Written exercise =>
From the entries that follow, gather each line holding the word "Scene".

Robot episode data:

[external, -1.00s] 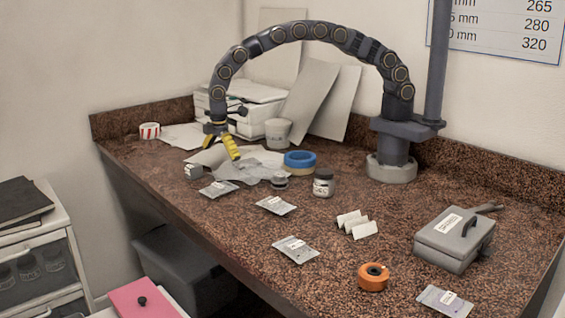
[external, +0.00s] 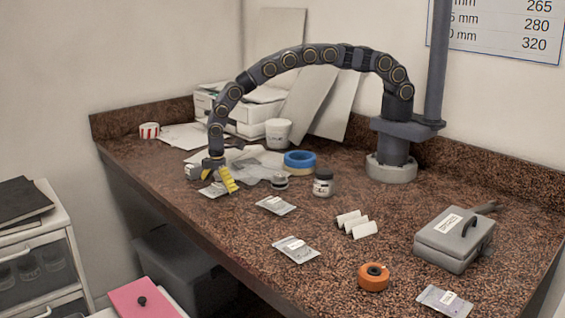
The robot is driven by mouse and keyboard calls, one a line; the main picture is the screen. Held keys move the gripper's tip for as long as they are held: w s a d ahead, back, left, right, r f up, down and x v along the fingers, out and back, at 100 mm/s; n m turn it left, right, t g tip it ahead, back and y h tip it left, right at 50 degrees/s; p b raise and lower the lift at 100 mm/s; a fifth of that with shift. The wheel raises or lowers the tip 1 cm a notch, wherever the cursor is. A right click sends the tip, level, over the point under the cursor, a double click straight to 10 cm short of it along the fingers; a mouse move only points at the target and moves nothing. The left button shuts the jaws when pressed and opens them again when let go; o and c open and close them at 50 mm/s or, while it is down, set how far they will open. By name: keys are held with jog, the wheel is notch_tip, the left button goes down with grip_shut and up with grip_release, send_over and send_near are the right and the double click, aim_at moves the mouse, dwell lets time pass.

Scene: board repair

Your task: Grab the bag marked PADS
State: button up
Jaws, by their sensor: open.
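Several small grey bags with white labels lie flat on the speckled brown counter. One bag (external: 215,190) is at the left, partly hidden by my gripper. Others are a bag near the middle (external: 276,205), a bag near the front edge (external: 296,249) and a bag at the lower right (external: 445,300). The label print is too small to read, so I cannot tell which is marked PADS. My gripper (external: 217,183) has yellow fingers, is open and points down just over the left bag. I cannot tell whether the fingertips touch it.
Blue tape (external: 300,160), folded white card (external: 356,224), orange tape (external: 373,276) and a grey box (external: 454,240) are also on the counter.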

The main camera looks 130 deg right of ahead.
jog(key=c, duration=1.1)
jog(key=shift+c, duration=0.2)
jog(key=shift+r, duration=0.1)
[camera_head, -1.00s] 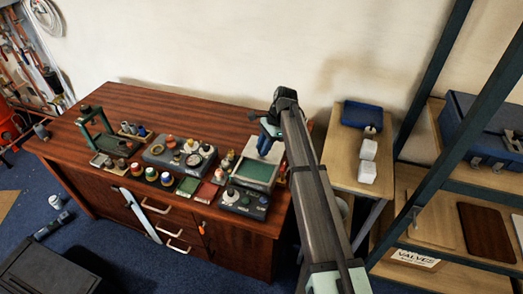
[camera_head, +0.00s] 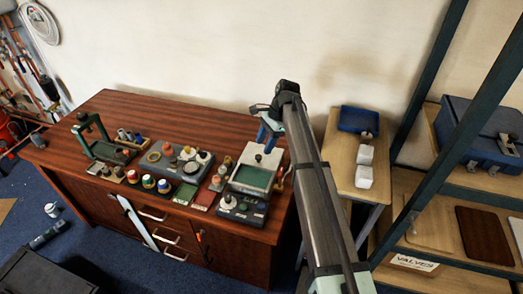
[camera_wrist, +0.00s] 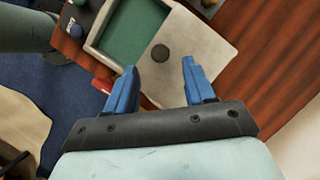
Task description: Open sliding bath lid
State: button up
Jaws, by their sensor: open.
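The bath (camera_head: 231,184) stands near the right end of the bench, its green interior exposed at the front. Its pale grey lid (camera_head: 266,153) sits toward the back, with a dark round knob (camera_head: 258,157) on top. In the wrist view the lid (camera_wrist: 205,58) lies beside the open green area, and the knob (camera_wrist: 159,53) appears just beyond the fingertips, between their lines. My gripper (camera_head: 268,130) is open and empty, apart from the knob; its blue fingers (camera_wrist: 158,70) point toward the lid. How high they are above it is hard to tell.
A grey unit with a knob (camera_head: 240,207) stands in front of the bath. Jars, small trays and a green press (camera_head: 90,135) spread leftward. A side table (camera_head: 343,160) with white blocks and a blue tray stands right. The bench's back strip is clear.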

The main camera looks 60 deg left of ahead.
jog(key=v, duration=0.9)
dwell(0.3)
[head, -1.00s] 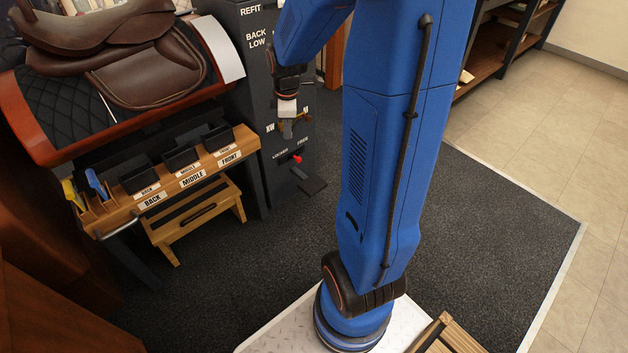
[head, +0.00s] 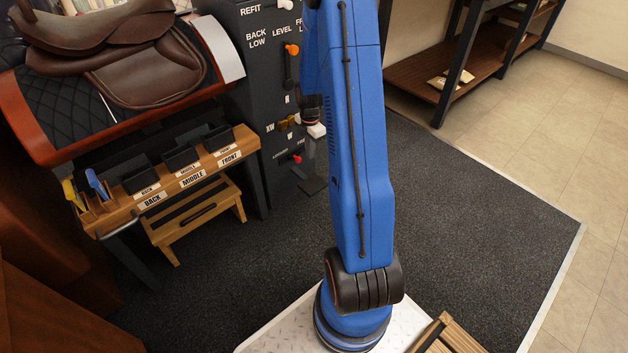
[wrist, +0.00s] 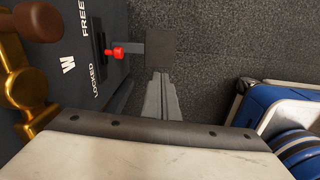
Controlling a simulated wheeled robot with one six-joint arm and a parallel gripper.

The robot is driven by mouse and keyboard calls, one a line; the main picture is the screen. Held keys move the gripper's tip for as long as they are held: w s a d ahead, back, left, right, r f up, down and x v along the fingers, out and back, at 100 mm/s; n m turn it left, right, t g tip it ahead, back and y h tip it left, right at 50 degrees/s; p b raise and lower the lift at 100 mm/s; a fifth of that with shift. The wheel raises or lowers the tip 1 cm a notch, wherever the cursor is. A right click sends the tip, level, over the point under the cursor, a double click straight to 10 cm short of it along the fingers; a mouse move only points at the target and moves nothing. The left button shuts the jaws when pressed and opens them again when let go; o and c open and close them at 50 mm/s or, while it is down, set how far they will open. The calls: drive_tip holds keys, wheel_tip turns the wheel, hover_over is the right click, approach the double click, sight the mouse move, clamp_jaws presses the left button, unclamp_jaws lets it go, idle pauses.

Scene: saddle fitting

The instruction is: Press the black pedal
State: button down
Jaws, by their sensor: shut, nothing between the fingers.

Full solution =>
Scene: board repair
Scene: saddle fitting

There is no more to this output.